The NGOs struggle with the colonial legacy of their work and the (audio-visual) language that they use, and are confronted with both conservative and progressive critiques. Parallel to this, the rise of digital media complicates their aim to construct a consistent narrative about international solidarity.
As a result, NGOs seek new and reflexive ways to communicate with their audiences – with mixed results. In their organisational structure as well as in their external communication NGOs reflexively showcase themselves: their successes and failures, their position in society at large, and the stories of ‘distant suffering’ that dominate the sector’s image.
Platforms
An important strategy for NGOs in reinventing themselves is to set-up platform-like structures.
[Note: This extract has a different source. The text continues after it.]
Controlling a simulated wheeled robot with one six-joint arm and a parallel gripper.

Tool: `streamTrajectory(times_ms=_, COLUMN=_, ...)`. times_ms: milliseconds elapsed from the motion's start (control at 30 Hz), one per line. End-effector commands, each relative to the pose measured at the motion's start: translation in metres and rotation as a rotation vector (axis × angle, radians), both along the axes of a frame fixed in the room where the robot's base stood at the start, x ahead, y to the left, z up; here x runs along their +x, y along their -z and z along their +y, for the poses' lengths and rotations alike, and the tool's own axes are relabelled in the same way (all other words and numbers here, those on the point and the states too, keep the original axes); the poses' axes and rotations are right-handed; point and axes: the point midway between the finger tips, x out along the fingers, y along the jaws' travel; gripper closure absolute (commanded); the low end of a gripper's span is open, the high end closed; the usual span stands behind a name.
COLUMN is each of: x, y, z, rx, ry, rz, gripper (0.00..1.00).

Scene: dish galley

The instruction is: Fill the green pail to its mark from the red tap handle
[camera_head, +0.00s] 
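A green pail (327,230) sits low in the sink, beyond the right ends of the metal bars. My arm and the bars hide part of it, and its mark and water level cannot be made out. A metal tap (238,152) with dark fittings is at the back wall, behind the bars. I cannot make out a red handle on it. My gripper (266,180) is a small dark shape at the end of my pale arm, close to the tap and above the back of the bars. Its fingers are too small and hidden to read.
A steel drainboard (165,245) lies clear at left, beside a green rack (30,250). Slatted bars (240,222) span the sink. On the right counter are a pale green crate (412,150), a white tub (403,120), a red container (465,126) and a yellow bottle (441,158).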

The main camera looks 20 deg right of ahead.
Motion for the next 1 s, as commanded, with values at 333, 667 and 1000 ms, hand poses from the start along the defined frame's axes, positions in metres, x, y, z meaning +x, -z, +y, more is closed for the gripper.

In his dissertation, Oomen studies four such platforms that each in their own way address the ‘post-humanitarian’ situation, as the fragmented context is being called.
Through an analysis of organisations and campaigns, Oomen shows that platforms are put in place to combat fragmentation, reflect on critiques, tell (new) utopian stories, and to disseminate a range of different approaches to international solidarity.
They do however not always succeed or allow for sufficient room to contemplate structural revisions in the discourse of international development. Oomen demonstrates that, particularly, the lack of attention for historical and political roots of (global) inequality impedes a fundamental reorientation of humanitarian communication.